◆ Requirements
Count lines holding the string "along" in the data that follows. Reply with one number only.
···
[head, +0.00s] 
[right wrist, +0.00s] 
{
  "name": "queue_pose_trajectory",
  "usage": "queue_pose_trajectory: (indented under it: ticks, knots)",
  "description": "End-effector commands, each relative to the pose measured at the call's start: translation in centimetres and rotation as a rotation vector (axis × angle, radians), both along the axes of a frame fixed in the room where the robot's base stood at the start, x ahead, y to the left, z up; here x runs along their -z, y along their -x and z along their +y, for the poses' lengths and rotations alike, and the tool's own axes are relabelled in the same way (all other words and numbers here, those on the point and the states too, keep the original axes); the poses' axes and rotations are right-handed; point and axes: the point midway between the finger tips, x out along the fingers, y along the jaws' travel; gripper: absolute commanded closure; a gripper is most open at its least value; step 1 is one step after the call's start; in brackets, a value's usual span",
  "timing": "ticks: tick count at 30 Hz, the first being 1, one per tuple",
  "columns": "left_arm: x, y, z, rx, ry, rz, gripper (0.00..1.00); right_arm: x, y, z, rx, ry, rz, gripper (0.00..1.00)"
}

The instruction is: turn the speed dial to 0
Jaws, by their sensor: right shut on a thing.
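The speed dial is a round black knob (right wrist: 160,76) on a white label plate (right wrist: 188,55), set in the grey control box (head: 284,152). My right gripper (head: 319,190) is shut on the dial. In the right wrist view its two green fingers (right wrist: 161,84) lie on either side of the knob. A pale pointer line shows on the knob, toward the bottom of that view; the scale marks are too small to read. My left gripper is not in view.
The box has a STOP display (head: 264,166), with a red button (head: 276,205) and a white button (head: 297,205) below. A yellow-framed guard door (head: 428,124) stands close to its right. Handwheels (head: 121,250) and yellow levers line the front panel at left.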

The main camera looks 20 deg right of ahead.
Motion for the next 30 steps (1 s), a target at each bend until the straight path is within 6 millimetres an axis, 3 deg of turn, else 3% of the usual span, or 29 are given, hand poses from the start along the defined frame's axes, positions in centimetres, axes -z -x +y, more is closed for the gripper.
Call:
···
◆ Written reply
2